## Start

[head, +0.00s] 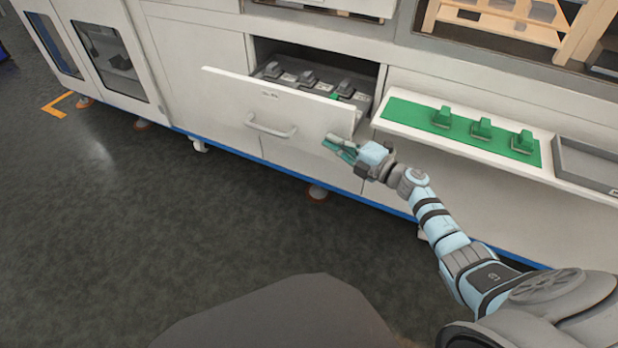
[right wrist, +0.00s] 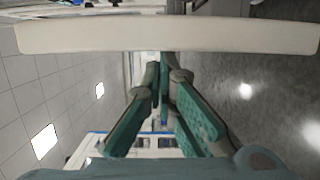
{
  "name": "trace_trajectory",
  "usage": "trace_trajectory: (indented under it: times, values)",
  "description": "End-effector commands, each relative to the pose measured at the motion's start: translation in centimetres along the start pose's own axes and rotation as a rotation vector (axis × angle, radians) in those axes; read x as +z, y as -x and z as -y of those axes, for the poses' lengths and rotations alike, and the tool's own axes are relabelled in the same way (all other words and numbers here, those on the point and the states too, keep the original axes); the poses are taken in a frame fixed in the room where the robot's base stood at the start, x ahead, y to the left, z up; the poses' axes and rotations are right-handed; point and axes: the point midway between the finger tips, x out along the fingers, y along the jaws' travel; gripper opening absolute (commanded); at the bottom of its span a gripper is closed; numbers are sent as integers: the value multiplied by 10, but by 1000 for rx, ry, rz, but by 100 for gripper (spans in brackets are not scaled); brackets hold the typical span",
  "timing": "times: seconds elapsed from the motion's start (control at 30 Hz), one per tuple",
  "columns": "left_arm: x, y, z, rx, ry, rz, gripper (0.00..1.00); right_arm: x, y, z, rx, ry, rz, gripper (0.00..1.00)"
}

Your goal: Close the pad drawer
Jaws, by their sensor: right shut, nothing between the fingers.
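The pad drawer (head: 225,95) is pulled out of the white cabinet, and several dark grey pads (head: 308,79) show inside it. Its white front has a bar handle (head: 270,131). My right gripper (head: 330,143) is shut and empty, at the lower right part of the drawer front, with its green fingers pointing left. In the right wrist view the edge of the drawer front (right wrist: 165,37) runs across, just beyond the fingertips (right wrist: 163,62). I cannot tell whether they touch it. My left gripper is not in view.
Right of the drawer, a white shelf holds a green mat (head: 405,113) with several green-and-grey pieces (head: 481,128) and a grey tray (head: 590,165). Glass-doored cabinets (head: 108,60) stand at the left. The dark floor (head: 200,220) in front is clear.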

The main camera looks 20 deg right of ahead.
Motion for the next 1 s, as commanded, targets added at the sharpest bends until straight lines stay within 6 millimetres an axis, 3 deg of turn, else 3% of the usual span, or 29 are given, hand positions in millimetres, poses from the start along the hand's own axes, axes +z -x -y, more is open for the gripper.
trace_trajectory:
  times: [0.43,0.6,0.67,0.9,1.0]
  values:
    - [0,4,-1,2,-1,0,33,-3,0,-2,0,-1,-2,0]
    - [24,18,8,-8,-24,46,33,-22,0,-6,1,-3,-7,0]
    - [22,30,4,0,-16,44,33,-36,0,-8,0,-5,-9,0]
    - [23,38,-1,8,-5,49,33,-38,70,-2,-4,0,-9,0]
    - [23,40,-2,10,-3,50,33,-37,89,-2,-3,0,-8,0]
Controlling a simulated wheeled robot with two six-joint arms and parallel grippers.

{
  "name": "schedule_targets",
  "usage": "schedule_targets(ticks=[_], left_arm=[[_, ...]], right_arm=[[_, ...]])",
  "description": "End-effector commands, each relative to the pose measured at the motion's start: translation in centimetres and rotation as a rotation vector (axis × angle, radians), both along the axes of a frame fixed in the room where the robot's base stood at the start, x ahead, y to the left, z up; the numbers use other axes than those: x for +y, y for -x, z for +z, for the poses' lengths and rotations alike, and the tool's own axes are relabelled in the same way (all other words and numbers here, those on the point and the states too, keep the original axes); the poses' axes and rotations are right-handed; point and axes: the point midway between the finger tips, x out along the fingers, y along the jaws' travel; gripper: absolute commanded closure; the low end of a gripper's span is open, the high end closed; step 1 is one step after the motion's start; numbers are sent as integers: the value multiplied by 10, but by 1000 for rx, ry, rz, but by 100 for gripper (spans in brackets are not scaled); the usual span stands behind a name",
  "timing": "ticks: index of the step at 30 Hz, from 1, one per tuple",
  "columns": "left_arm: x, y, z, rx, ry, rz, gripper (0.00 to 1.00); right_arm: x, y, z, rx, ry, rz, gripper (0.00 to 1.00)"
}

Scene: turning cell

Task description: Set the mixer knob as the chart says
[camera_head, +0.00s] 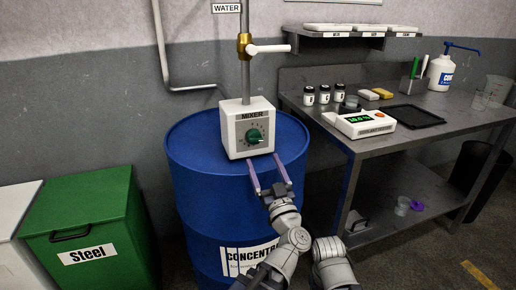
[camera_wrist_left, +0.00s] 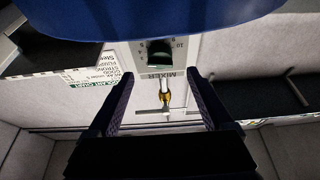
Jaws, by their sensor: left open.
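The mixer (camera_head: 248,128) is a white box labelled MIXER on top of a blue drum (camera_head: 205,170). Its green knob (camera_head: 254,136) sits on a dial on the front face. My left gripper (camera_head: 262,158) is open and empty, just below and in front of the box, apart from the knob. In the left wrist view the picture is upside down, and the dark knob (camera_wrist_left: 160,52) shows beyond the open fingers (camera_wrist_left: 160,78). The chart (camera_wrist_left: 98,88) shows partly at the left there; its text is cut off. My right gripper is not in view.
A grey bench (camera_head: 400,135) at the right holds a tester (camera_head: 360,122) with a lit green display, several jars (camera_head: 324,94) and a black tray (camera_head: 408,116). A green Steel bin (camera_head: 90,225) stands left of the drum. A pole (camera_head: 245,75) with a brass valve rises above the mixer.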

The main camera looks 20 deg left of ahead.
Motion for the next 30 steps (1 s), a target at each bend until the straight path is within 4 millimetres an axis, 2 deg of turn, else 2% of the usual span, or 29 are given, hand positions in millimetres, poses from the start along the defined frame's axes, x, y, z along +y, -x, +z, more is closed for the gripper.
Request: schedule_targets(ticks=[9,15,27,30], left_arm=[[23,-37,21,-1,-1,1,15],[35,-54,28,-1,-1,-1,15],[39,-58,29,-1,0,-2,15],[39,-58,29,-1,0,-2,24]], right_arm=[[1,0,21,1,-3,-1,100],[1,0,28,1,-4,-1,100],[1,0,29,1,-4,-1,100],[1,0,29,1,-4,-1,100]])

## End
## Start

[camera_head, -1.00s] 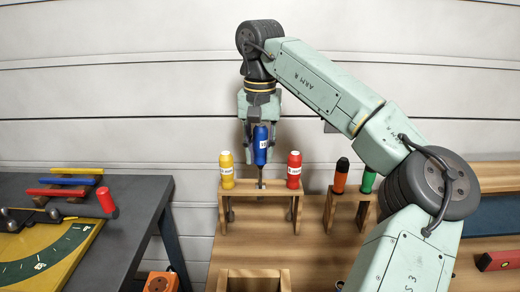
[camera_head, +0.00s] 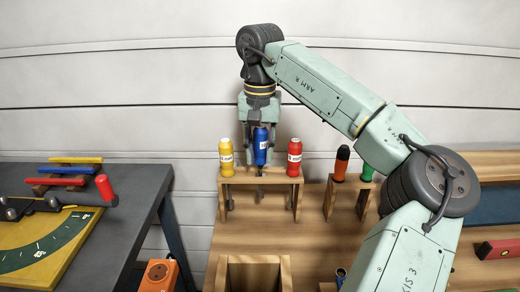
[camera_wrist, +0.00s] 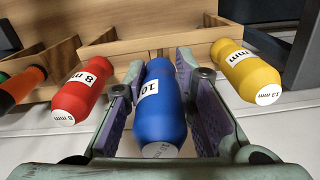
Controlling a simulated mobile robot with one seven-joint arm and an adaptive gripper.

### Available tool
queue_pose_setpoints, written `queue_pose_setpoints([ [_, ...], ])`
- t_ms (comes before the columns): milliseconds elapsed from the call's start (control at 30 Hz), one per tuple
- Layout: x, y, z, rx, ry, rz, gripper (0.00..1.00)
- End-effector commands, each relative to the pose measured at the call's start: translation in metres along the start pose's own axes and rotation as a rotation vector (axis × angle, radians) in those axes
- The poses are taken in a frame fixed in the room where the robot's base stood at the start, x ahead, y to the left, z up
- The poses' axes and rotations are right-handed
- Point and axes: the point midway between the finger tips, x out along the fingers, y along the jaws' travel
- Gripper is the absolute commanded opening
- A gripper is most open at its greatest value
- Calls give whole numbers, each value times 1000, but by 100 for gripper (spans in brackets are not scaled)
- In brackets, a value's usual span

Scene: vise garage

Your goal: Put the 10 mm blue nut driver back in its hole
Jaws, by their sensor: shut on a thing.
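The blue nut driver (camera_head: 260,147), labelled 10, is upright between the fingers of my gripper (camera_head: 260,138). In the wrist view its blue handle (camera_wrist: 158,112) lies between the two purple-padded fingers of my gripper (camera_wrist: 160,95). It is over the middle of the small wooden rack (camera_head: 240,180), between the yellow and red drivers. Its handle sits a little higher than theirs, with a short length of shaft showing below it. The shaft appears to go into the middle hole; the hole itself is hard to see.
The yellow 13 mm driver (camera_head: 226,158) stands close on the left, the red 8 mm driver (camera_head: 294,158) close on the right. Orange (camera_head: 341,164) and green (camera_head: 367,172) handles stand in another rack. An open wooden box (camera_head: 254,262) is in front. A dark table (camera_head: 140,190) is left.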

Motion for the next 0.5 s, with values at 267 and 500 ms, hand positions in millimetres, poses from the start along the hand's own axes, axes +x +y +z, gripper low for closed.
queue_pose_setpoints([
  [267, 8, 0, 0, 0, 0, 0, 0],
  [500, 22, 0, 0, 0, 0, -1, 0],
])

## End

*Written task*. Select every line in the material above where the string "usage" occurs, and copy it.

*Task output*.
  "usage": "trace_trajectory: (indented under it: times, values)",
  "usage": "schedule_targets(ticks=[_], left_arm=[[_, ...]], right_arm=[[_, ...]])",

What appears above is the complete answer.